Scott Boyler, a resident of Evans, New York, is a low-level registered sex offender who was convicted of attempting to receive child pornography. He was recently arrested and jailed for several days not for something he had received, but rather something he had posted online -- comments critical of the local police in a website entitled "Lackawanna Police Corruption."

One of Boyler’s recent posts described an illegal cell phone search conducted by an officer he identified as “Joseph `Pig Face’ Leo.” Leo filed a complaint against Boyler, who was arrested for “aggravated harassment.” That charge was quickly dismissed, as the officer most likely knew it would be. But it did lead to Boyler being incarcerated for several days as summary punishment for “contempt of cop,” which was the objective. Boyler has filed a $1.25 million lawsuit.

“If the courts criminalize this kind of speech, there goes the First Amendment,” predicts Buffalo attorney (and LRC contributor) James Ostrowski, who is representing Boyler. "It's pure political speech that led to his arrest…. This goes back to colonial days when people got arrested for criticizing the king."

America long ago ceased to be ruled by a monarchy, and succumbed to a more invasive and violent strain of statism in which police officers are seen as “God’s agents on earth,” to borrow Max Weber’s unironic expression. Examples are accumulating of online criticism of the police being punished as a species of blasphemy.

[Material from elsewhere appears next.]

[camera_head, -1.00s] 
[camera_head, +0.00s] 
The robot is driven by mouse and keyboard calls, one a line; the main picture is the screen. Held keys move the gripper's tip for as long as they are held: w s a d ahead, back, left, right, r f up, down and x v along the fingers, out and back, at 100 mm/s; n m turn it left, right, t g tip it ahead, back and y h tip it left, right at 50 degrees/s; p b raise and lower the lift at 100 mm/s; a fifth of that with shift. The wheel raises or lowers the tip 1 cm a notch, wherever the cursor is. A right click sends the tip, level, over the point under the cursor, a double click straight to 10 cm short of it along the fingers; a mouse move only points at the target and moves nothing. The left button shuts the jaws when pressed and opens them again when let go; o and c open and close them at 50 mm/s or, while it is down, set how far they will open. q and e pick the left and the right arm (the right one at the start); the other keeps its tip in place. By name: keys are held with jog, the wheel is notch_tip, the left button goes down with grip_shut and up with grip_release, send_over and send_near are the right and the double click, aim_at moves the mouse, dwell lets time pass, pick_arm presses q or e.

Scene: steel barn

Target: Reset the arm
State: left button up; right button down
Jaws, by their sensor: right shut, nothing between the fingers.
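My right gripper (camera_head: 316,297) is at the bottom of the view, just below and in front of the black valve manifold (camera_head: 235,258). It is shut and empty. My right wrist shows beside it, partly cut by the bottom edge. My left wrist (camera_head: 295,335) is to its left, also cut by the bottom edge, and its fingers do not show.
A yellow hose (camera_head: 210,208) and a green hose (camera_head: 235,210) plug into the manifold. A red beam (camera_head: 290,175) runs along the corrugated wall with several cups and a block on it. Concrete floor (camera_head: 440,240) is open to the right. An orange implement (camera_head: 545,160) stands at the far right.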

Meridian, Idaho resident Matt Townsend faces trial a spurious "witness intimidation" charge — and a potential five-year-prison term — for a Facebook post criticizing an officer who arrested him without cause. Roseville, California resident Dominic Ray Aguilar was charged with making a "terrorist threat" following a post suggesting that a police officer who had killed an unarmed man should likewise face a violent death.

The late Bob Foster, a businessman from Sunriver, Oregon, was hit with a stalking protection order by police officers as retaliation for his peaceful activism (most of which involved speaking out at meetings of the local home owners association). Santaquin, Utah resident Shawn Peterson lost his job as a short-order cook following a social media campaign organized by police unions targeting his restaurant in retaliation for a Facebook post in which Peterson criticized the police.

Only in a police state are people punished for criticizing the police.